[Begin]

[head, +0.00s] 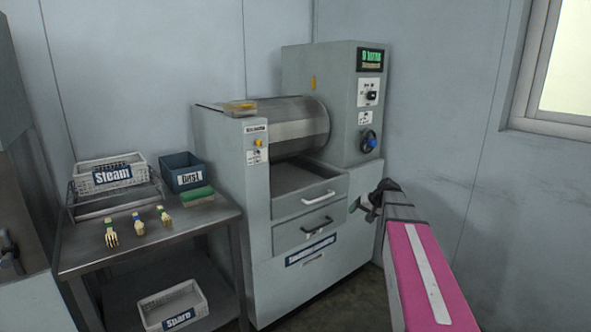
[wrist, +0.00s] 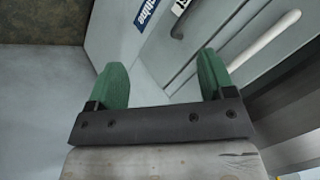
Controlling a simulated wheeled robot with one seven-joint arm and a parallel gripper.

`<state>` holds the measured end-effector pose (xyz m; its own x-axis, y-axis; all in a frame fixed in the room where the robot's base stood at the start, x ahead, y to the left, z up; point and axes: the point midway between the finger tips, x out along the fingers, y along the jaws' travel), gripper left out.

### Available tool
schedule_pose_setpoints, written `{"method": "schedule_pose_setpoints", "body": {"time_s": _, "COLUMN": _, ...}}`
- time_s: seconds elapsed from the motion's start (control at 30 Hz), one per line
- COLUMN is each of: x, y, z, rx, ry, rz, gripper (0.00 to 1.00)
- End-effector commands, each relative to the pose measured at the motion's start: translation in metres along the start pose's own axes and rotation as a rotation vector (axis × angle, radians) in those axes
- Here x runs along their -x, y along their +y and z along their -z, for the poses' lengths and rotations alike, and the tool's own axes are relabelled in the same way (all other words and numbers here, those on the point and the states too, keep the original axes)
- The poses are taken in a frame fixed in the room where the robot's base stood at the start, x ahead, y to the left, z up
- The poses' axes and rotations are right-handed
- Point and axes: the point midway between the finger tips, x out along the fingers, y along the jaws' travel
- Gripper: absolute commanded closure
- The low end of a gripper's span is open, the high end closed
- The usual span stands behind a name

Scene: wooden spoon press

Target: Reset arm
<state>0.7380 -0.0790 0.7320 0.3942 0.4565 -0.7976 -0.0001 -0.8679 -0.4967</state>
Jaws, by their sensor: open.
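My gripper (wrist: 163,85) is open, with two green fingers apart and nothing between them in the wrist view. In the head view my pink arm reaches in from the lower right, and my gripper (head: 356,206) is partly hidden near the right side of the grey press machine (head: 310,267). The gripper is close to the machine's lower drawer; I cannot tell if it touches. The drawer handles also show in the wrist view, a white one (wrist: 262,38) and a dark one (wrist: 181,24).
A wall with a window (head: 570,65) is at right.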

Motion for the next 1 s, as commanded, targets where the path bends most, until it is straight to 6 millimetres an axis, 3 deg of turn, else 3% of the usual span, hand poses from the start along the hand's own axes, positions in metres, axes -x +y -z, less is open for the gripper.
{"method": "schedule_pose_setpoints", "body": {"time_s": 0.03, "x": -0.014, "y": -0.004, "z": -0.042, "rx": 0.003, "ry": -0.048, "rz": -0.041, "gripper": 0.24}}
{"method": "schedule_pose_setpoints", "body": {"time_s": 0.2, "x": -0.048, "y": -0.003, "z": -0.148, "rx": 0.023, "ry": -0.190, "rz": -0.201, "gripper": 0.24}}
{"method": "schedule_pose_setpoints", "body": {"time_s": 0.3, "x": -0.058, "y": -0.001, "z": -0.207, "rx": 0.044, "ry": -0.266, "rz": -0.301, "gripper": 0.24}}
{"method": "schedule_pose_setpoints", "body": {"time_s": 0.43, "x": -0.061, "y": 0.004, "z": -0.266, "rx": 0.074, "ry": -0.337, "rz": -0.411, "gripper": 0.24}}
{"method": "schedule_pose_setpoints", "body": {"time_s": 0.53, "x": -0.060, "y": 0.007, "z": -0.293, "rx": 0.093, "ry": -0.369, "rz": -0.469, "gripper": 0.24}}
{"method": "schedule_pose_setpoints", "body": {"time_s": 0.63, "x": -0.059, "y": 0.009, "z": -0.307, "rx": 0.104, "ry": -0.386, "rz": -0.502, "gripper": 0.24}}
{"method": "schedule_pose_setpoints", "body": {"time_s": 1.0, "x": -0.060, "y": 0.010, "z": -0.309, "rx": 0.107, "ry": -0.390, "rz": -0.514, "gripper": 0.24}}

[End]

From the listing, tally every line with the word "COLUMN" in it and give only the tally.

2